Information supplied ->
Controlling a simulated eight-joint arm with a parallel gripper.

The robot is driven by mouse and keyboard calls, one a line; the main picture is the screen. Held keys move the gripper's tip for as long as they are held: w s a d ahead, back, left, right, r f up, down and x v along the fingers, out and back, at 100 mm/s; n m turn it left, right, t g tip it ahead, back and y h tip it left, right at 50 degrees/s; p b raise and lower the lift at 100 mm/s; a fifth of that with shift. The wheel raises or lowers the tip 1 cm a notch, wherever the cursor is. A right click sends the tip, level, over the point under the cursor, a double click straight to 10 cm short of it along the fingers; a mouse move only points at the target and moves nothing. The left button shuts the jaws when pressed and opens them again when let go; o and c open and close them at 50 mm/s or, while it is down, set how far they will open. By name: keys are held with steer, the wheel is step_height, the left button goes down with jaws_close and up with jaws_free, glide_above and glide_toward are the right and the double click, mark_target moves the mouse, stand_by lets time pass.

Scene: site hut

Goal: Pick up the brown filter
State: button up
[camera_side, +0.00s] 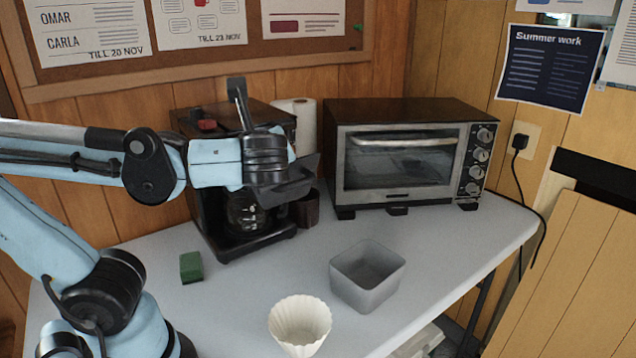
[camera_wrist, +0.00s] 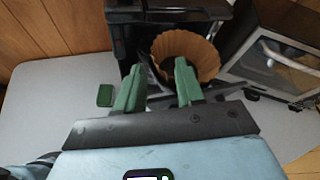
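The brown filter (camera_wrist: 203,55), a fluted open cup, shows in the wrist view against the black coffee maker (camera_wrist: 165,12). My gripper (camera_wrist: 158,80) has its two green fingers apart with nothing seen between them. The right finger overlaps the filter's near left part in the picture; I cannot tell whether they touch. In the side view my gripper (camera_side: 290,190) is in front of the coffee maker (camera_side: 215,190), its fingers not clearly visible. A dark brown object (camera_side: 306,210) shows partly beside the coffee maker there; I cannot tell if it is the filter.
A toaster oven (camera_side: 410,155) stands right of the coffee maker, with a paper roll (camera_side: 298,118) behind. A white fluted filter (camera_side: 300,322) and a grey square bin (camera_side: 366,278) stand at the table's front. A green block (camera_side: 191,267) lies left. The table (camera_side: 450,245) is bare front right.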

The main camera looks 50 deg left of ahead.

Task details ->
Transcribe the whole listing exactly. Pictures stay out of your copy.

Solution to this exercise ->
Controlling a simulated eight-joint arm with a parallel gripper.

The robot is driven by mouse and keyboard calls, one a line; the main picture is the screen. Held keys move the gripper's tip for as long as they are held: w s a d ahead, back, left, right, r f up, down and x v along the fingers, out and back, at 100 mm/s; n m turn it left, right, t g tip it ahead, back and y h tip it left, right at 50 degrees/s; p b raise and lower the lift at 100 mm/s; a fifth of that with shift. The wheel raises or lowers the tip 1 cm a notch, wherever the cursor is. A right click sends the tip, level, over the point under the cursor, a double click straight to 10 cm short of it along the fingers; a mouse move only points at the target and moves nothing. The left button shuts the jaws when pressed and opens them again when let go; o and c open and close them at 50 mm/s or, while it is down, set how far they will open. By name: keys are held with steer, the wheel is step_height, the left button goes down with jaws_close and up with jaws_free, glide_above and glide_toward are the right and the double click, mark_target moves the mouse, stand_by lets time pass.

Scene: site hut

Goal: Pick up the brown filter
State: button up
[camera_side, +0.00s] 
[camera_wrist, +0.00s] 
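The brown filter (camera_wrist: 203,55), a fluted open cup, shows in the wrist view against the black coffee maker (camera_wrist: 165,12). My gripper (camera_wrist: 158,80) has its two green fingers apart with nothing seen between them. The right finger overlaps the filter's near left part in the picture; I cannot tell whether they touch. In the side view my gripper (camera_side: 290,190) is in front of the coffee maker (camera_side: 215,190), its fingers not clearly visible. A dark brown object (camera_side: 306,210) shows partly beside the coffee maker there; I cannot tell if it is the filter.
A toaster oven (camera_side: 410,155) stands right of the coffee maker, with a paper roll (camera_side: 298,118) behind. A white fluted filter (camera_side: 300,322) and a grey square bin (camera_side: 366,278) stand at the table's front. A green block (camera_side: 191,267) lies left. The table (camera_side: 450,245) is bare front right.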

The main camera looks 50 deg left of ahead.

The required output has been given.